Les métaux industriels se tournent vers la Chine pour obtenir du soutien

Comme nous l’avons mentionné, le secteur des métaux industriels a fait un retour en force au cours d’une semaine qui a vu l’indice Bloomberg des métaux industriels s’effondrer à son plus bas niveau de septembre 2022 avant de remonter grâce à un optimisme croissant à l’approche de la réouverture des marchés chinois après les vacances prolongées du Nouvel An lunaire. La construction devrait redémarrer dans le plus grand consommateur de métaux au monde dans les semaines à venir, l’accalmie saisonnière de l’hiver touchant à sa fin. Pour l’instant, la reprise est principalement due à la couverture des positions courtes par les spéculateurs, notamment sur les contrats à terme sur le cuivre HG, où les fonds spéculatifs et les CTA ont multiplié par six leur position courte nette au cours de la semaine du 6 février, pour atteindre 20 500 contrats. 

Dans l’ensemble, le cuivre se maintient dans une fourchette, les inquiétudes concernant la croissance chinoise étant compensées par les spéculations selon lesquelles le gouvernement chinois devra faire davantage pour soutenir une économie en difficulté, sans oublier la perspective d’un resserrement du marché alors que la transformation verte continue de prendre de l’ampleur et que les mineurs réduisent leurs prévisions de production face à des gisements plus difficiles à exploiter, à des coûts croissants, à des restrictions d’eau et à un examen plus approfondi des nouveaux permis.

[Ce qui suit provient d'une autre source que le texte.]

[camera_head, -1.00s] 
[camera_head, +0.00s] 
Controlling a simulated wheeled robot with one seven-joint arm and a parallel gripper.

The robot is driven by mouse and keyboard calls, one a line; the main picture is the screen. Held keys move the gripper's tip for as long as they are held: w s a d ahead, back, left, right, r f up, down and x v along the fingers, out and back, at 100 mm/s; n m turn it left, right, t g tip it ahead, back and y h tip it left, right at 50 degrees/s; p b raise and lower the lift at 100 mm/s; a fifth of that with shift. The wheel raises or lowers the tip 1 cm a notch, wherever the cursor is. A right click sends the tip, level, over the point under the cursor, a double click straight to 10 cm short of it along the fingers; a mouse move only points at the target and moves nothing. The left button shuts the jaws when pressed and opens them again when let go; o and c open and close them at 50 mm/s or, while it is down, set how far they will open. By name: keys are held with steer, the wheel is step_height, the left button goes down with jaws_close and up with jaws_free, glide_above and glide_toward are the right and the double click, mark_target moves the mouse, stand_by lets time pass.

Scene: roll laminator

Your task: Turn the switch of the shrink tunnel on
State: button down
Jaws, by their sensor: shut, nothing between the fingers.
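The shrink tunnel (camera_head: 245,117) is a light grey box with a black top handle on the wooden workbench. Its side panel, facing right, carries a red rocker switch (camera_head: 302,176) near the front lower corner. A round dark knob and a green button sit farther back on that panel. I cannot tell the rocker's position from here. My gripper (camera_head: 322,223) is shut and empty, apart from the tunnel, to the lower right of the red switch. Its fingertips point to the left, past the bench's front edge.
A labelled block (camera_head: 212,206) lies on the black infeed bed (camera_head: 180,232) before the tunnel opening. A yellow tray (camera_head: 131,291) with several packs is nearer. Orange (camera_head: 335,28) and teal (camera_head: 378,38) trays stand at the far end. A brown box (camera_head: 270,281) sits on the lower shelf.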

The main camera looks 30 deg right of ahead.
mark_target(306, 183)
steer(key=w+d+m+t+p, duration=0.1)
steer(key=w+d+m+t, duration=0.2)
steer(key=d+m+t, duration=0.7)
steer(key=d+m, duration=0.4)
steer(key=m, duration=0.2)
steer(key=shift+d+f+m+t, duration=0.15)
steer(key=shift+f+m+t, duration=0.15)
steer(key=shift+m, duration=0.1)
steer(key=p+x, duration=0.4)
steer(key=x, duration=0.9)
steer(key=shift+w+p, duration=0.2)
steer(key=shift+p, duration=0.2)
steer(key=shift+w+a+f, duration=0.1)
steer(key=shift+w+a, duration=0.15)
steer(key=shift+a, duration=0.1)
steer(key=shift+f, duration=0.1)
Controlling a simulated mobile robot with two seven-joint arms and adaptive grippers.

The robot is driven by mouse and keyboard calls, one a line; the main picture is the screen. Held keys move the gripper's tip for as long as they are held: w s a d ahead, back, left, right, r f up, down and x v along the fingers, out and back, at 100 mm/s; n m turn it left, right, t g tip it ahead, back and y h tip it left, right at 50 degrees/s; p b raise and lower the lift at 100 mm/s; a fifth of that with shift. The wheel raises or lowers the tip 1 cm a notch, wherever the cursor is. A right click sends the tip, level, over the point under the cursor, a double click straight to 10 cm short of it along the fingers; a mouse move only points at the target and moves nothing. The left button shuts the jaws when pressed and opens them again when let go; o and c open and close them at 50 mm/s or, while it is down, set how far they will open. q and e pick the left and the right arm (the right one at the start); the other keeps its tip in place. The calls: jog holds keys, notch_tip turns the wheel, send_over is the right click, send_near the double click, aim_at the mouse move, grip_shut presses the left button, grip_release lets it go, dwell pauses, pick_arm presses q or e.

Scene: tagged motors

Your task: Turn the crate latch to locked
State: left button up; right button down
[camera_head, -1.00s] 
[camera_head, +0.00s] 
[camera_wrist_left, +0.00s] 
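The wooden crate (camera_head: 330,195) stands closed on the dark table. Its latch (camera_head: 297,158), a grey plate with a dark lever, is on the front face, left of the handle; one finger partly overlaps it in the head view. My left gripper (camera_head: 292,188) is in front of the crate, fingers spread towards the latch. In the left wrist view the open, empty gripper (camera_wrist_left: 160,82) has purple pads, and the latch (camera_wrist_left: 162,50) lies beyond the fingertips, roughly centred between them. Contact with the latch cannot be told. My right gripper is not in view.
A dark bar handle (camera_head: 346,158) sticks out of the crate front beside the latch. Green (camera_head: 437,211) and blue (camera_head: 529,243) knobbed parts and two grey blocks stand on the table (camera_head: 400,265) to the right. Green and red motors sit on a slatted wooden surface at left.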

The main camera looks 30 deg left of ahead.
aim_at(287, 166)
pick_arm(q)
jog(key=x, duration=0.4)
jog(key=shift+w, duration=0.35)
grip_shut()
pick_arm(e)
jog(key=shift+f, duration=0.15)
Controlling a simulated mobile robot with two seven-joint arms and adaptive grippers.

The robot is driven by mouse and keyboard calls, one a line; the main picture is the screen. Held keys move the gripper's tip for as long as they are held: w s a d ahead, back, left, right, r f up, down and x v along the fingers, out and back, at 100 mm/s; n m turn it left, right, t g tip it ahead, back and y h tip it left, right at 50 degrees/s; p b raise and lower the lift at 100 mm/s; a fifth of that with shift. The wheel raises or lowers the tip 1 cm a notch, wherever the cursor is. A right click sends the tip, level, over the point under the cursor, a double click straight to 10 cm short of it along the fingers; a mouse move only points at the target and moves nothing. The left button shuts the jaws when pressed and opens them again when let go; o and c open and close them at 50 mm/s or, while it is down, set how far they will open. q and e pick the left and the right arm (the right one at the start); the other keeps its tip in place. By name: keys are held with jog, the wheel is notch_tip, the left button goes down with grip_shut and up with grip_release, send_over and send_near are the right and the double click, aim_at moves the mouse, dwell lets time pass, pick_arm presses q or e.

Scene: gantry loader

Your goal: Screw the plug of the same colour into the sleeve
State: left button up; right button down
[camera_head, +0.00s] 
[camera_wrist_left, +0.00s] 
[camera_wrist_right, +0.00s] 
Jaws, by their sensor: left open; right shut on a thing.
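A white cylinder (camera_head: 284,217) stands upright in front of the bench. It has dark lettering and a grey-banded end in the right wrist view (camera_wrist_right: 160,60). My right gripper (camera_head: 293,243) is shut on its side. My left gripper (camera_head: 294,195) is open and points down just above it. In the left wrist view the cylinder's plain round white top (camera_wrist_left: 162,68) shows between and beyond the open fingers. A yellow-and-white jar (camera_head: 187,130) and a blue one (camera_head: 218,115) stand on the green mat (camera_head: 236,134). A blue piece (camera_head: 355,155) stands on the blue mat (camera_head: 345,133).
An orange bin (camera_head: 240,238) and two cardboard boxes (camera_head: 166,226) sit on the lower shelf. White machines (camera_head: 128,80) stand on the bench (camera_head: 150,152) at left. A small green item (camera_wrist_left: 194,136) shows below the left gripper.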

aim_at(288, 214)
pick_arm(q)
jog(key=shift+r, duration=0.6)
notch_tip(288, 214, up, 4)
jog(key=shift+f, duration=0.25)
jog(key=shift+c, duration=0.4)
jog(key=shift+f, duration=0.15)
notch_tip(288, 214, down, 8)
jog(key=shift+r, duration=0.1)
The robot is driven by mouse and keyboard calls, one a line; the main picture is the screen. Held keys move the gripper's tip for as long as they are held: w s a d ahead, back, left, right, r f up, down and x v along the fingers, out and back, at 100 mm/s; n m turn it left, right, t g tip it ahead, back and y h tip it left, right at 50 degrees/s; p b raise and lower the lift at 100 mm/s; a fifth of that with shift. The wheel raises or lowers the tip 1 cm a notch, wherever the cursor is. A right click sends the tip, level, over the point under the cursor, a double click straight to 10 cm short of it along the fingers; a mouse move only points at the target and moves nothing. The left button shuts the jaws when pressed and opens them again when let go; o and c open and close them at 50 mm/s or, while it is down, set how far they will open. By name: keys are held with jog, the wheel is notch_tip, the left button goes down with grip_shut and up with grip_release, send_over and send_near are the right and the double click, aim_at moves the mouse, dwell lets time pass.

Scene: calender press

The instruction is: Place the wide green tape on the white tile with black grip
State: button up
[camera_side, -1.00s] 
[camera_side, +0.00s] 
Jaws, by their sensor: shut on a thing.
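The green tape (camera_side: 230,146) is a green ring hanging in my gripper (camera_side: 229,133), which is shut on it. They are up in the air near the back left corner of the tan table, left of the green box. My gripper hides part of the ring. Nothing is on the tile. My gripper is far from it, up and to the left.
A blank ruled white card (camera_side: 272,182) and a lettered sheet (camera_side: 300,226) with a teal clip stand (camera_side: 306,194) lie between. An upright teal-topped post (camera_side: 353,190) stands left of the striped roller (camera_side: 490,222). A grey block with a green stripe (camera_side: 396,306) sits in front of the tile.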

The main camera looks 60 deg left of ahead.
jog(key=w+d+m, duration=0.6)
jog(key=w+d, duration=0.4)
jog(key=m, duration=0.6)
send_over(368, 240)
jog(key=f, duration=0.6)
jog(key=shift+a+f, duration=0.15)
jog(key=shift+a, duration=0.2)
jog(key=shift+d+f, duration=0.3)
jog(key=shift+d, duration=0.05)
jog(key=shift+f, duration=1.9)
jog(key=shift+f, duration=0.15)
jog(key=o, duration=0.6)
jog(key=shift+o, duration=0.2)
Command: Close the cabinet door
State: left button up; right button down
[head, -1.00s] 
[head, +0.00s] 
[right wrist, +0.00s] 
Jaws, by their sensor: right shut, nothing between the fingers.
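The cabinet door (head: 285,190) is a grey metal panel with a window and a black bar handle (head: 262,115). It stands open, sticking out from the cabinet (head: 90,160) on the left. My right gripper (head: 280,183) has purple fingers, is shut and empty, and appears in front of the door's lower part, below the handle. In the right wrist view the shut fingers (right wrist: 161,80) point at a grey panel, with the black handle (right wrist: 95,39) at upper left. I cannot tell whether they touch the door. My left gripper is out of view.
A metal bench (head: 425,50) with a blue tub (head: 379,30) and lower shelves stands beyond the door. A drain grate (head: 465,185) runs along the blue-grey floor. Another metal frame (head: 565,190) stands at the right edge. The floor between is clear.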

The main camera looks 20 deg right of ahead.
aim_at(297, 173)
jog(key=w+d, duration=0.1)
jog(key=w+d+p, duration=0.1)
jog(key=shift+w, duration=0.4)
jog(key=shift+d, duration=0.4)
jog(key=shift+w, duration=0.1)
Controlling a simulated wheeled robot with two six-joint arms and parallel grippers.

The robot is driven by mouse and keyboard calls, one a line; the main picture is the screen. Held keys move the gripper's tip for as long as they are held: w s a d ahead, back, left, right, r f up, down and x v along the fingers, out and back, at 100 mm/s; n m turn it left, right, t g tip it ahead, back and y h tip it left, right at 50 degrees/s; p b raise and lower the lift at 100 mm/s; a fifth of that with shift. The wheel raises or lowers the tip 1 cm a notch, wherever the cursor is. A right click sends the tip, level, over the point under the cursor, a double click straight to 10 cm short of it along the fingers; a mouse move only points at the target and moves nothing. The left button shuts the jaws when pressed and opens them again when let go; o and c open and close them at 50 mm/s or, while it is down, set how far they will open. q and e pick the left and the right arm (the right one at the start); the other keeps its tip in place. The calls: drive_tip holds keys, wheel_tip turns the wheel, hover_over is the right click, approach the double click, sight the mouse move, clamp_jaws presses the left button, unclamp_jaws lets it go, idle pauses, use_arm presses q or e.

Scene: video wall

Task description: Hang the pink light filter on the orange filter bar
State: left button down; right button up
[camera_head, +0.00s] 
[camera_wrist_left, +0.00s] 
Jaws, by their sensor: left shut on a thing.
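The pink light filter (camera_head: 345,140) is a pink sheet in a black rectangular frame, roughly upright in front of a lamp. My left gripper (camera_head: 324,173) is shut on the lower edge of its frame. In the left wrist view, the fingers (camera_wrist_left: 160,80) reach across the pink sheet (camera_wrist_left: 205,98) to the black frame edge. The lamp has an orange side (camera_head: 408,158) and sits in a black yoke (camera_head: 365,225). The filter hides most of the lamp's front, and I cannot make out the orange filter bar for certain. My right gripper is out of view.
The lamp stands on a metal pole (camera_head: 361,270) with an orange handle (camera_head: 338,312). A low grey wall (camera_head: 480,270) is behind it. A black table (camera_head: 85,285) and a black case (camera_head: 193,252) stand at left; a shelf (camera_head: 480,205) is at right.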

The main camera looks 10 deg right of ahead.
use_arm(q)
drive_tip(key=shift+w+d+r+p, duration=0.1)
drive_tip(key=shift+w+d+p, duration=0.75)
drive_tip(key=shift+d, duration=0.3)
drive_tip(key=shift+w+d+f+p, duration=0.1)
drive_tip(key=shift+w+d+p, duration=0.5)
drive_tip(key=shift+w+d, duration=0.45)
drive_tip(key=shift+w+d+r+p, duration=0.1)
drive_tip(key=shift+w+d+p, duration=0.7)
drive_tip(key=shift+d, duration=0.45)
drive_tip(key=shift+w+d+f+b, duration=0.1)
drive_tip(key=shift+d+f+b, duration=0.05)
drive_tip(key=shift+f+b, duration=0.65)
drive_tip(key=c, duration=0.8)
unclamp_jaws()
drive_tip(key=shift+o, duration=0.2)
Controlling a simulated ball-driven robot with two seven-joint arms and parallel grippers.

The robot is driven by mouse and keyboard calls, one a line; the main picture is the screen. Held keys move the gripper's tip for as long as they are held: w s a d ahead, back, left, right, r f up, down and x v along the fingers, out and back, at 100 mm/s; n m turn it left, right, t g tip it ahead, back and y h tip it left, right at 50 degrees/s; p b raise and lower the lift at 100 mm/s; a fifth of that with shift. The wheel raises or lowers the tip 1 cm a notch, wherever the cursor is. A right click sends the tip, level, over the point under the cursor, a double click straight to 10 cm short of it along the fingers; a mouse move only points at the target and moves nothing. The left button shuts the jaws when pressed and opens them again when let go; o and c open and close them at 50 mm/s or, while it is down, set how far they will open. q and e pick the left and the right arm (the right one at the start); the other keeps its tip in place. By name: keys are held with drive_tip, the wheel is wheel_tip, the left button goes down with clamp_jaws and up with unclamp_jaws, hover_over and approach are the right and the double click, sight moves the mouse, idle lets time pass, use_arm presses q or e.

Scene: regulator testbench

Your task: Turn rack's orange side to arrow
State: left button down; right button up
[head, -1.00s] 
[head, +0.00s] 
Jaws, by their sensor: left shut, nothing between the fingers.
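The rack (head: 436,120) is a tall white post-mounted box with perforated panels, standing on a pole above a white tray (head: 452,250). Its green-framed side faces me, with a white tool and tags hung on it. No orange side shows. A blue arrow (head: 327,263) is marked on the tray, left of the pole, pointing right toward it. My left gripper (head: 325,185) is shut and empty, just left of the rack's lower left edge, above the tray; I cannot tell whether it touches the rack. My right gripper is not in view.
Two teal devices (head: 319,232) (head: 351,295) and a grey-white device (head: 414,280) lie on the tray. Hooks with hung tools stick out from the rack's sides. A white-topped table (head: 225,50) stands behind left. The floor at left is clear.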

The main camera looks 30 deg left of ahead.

Au prix actuel d’environ 3,80 $, le contrat à terme sur le cuivre HG se négocie près du centre d’une fourchette qui s’est établie entre le bas de juillet 2022 à 3,13 $ la livre et le haut de janvier 2023 à 4,355 $ la livre. Nous nous attendons à ce que cette fourchette se poursuive jusqu’à ce que les tensions attendues sur l’offre deviennent plus visibles, en particulier au cours du second semestre de l’année.